Entries from a robot dataset
--- Begin ---

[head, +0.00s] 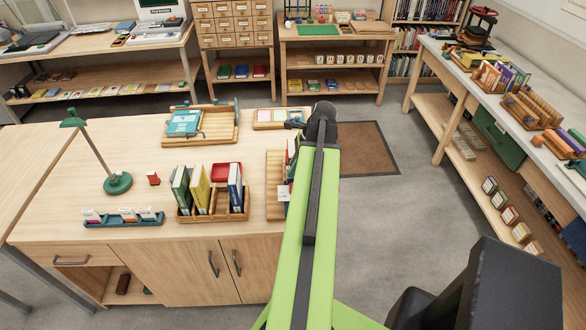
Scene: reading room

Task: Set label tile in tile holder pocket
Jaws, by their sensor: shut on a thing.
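My gripper (295,123) shows as a small dark shape at the far end of my green arm, over the right end of a shallow wooden tray (268,126) with pale tiles (267,115). It is shut on a thing, likely a label tile, too small and hidden to make out. A teal holder (124,221) with several pockets lies near the table's front left edge. White label cards with coloured marks stand in it. My gripper is apart from this holder, well behind it and to its right.
A wooden book rack (208,215), a red tray (225,172), a small red block (153,178) and a green lamp (117,183) stand on the table (130,150). A wooden tray with a teal book (184,123) is at the back. My arm hides part of another rack (274,185).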

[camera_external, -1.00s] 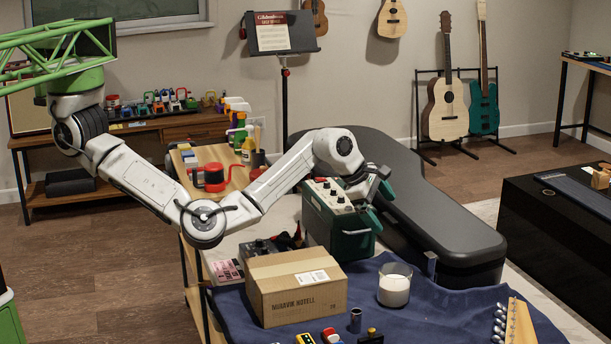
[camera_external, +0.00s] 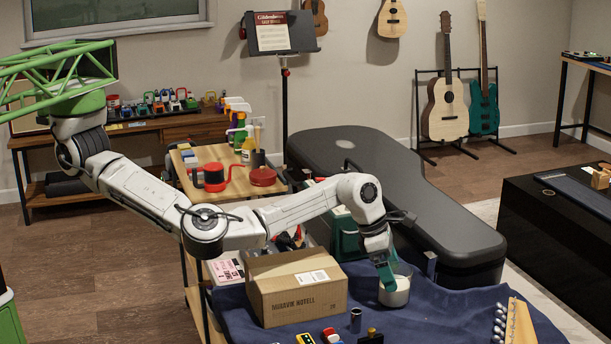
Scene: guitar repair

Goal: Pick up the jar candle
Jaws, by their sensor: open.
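The jar candle (camera_external: 394,293) is a clear glass jar with white wax. It stands upright on the dark blue cloth, to the right of the cardboard box. My gripper (camera_external: 390,281), with green fingers, points down at the jar. One finger shows in front of the jar's left upper part and overlaps the rim in the picture. The jaws are open. I cannot tell whether the other finger is inside or behind the jar, or whether either finger touches the glass.
The cardboard box (camera_external: 297,291) stands close to the left of the jar. A green amplifier box (camera_external: 345,238) is behind my arm. A guitar headstock (camera_external: 519,322) lies at right. The blue cloth (camera_external: 440,315) is bare right of the jar.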

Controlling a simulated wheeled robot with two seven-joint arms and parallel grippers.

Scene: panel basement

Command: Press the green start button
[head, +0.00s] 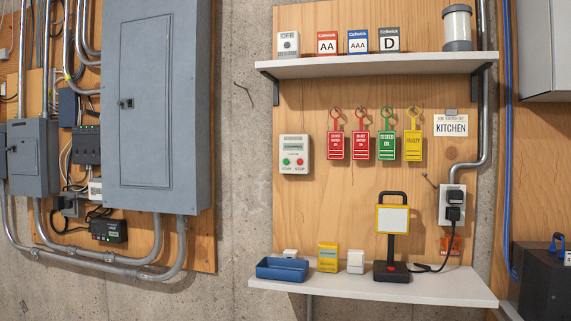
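The green start button (286,162) is a small round button at the lower left of a beige control box (294,154). The box is mounted on the wooden panel, left of the hanging tags. A red stop button (299,162) sits just right of the green one. A small greenish display is above the two buttons. Nothing covers the box. Neither of my grippers shows in the head view.
Above is a shelf (376,64) with battery boxes. Below is a shelf (440,287) holding a blue tray (282,270), a yellow box (328,257) and a work lamp (392,232). Several tags hang right of the box. A grey electrical cabinet (150,100) stands left.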

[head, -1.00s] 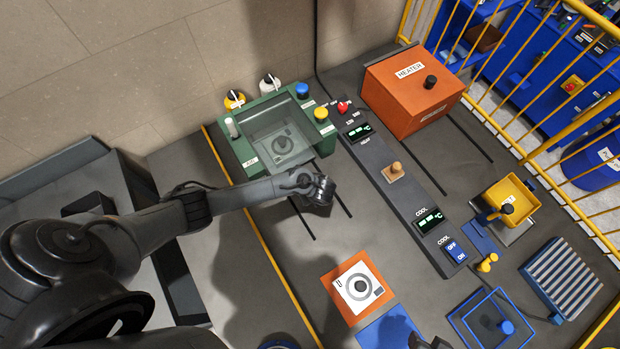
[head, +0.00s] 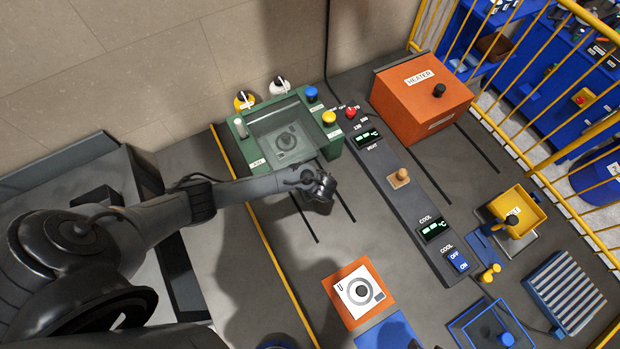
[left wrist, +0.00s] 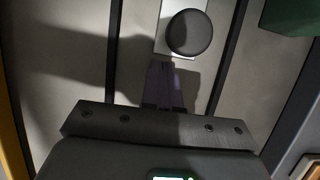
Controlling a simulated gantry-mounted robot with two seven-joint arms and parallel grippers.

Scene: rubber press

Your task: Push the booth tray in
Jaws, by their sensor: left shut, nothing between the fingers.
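The green booth (head: 243,148) stands against the back wall with a clear top. A dark round knob (head: 287,141) shows through it. My left gripper (head: 322,190) is just in front of the booth, over the dark rails (head: 304,218) on the bench, and is shut and empty. In the left wrist view, the shut fingers (left wrist: 164,66) point at the near edge of a light plate (left wrist: 170,50) bearing a dark knob (left wrist: 188,32). Whether they touch it is hard to tell. The tray is mostly hidden. My right gripper is not clearly visible.
A control strip (head: 418,205) with displays and a wooden knob runs right of the booth. The orange heater (head: 420,98) stands beyond it. An orange-framed plate (head: 358,262) lies in front. Bare bench lies between this plate and the rails.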

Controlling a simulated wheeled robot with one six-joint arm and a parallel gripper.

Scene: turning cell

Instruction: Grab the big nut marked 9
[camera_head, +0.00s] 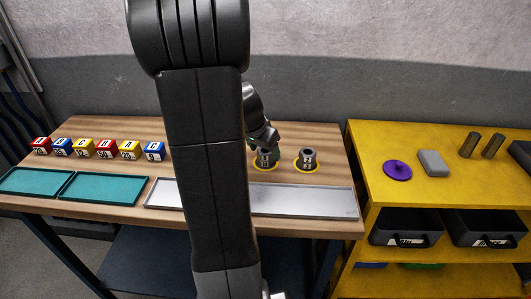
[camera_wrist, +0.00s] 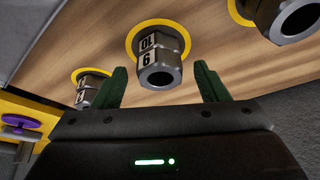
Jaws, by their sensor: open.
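In the wrist view a grey metal nut (camera_wrist: 160,74) stands on a yellow ring between the two green fingers of my gripper (camera_wrist: 163,82), which are open. A gap shows on each side of it. Its white labels are turned over in this view; one digit looks like a 9 as pictured, but I cannot tell 9 from 6. In the head view my gripper (camera_head: 264,142) is over a nut (camera_head: 265,159), partly covering it. A second nut (camera_head: 307,159) stands to its right; it also shows left in the wrist view (camera_wrist: 91,87).
Another nut (camera_wrist: 298,19) stands on a ring at upper right in the wrist view. A grey tray (camera_head: 300,202) lies in front of the nuts. Coloured lettered blocks (camera_head: 84,148) and teal trays (camera_head: 105,189) are left. A yellow bench (camera_head: 440,193) holds a purple disc (camera_head: 397,170).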

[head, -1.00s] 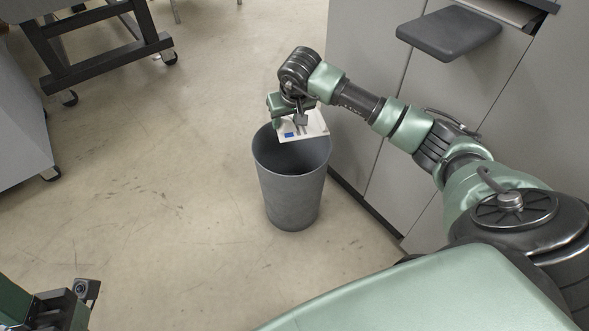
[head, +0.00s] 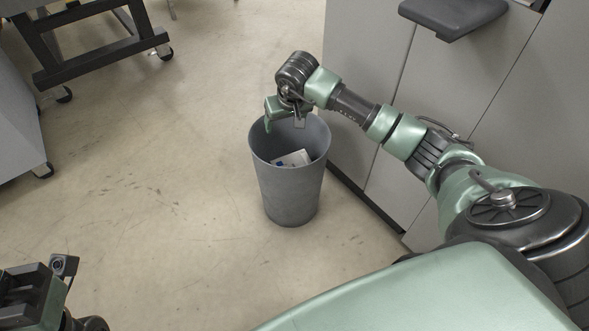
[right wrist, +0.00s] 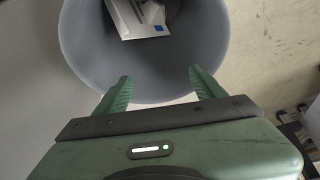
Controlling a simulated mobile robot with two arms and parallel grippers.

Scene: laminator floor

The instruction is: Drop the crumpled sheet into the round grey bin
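The round grey bin (head: 288,190) stands on the floor beside the grey cabinet. The crumpled sheet (head: 291,159), white with a blue patch, is inside the bin, partly hidden by the rim. In the right wrist view the sheet (right wrist: 138,18) lies within the bin (right wrist: 85,45), beyond my fingertips and apart from them. My right gripper (right wrist: 160,84) is open and empty, its two green fingers spread over the near rim. In the head view it hangs just above the bin's far rim. My left gripper shows only in part at the lower left; its fingers cannot be made out.
A grey cabinet (head: 375,150) stands right of the bin, with a dark ledge (head: 455,18) sticking out from it. A dark wheeled frame (head: 95,55) and a grey wheeled unit (head: 18,130) are at the left. The floor (head: 170,210) left of the bin is clear.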

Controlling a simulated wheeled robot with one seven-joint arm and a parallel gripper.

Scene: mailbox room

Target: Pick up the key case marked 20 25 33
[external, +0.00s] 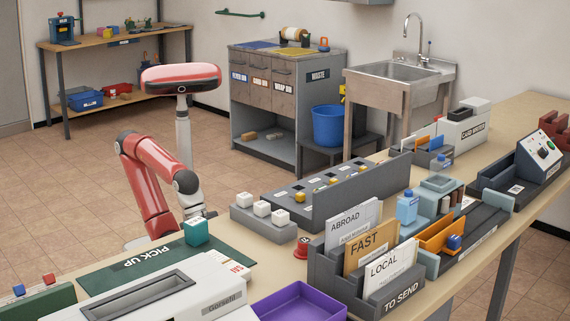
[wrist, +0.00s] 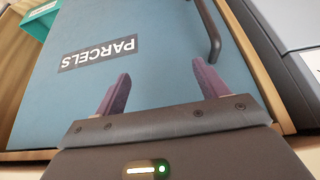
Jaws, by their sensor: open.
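I cannot make out a key case marked 20 25 33 in either view; no such marking is readable. In the wrist view my gripper (wrist: 161,88) is open and empty, with its two purple fingers apart. It faces a blue panel (wrist: 150,90) labelled PARCELS, which appears upside down, with a dark curved handle (wrist: 209,30) to the upper right. In the external view my red arm bends down behind the near bench, and the gripper is hidden there. A small teal box (external: 196,232) stands on the green PICK UP mat (external: 140,268).
Open floor lies behind my arm.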

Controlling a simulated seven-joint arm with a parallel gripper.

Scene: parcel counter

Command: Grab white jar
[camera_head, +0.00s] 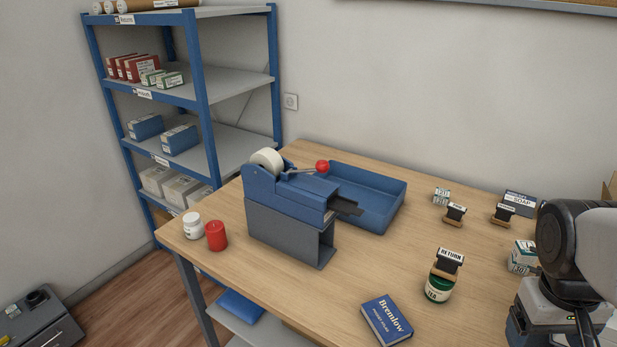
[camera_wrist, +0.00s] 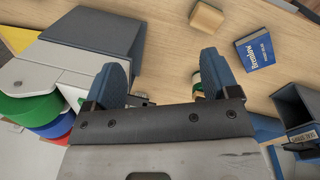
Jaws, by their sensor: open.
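The white jar (camera_head: 193,226) stands upright near the left edge of the wooden table in the head view, just left of a red cylinder (camera_head: 216,235). I cannot make out the white jar in the wrist view. My gripper (camera_wrist: 165,80) is open in the wrist view, its two blue fingers spread apart over the table, with nothing held between them. In the head view my arm is at the far right, far from the white jar, with the tape dispenser and other things between them.
A blue and grey tape dispenser (camera_head: 290,205) and blue tray (camera_head: 370,197) stand mid-table. Nearer my arm are a blue book (camera_head: 387,320), a green jar (camera_head: 438,288) with a stamp above it, and more stamps. Shelves (camera_head: 205,90) rise behind the left end.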

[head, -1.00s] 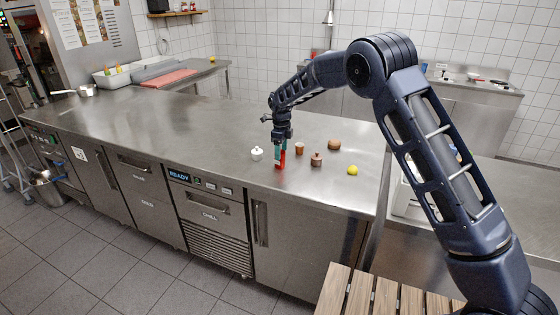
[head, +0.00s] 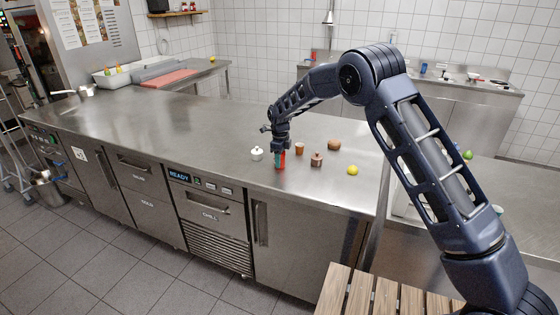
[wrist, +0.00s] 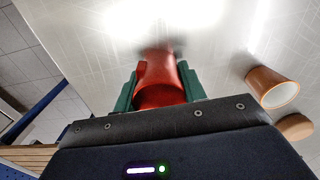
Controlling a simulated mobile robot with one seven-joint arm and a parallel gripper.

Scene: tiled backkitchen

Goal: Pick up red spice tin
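The red spice tin (head: 280,161) is upright on the steel counter near its front edge, directly under my gripper (head: 280,151). In the wrist view the tin (wrist: 159,78) is between the two green fingers of my gripper (wrist: 160,88), one on each side. I see no clear gap between fingers and tin, but cannot tell whether they press on it. The tin's base appears to be on or very near the counter. Its upper end is partly hidden by the dark gripper body.
On the counter (head: 190,125), a white lidded pot (head: 257,154) stands left of the tin. A terracotta cup (head: 300,148), a brown jar (head: 316,160), a round brown item (head: 334,145) and a yellow fruit (head: 352,170) are to the right.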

--- End ---

> **What to produce**
Filter the records, keeping only lines that contain "room", and show those lines.

> **Exercise solution**
Scene: reading room
Scene: mailbox room

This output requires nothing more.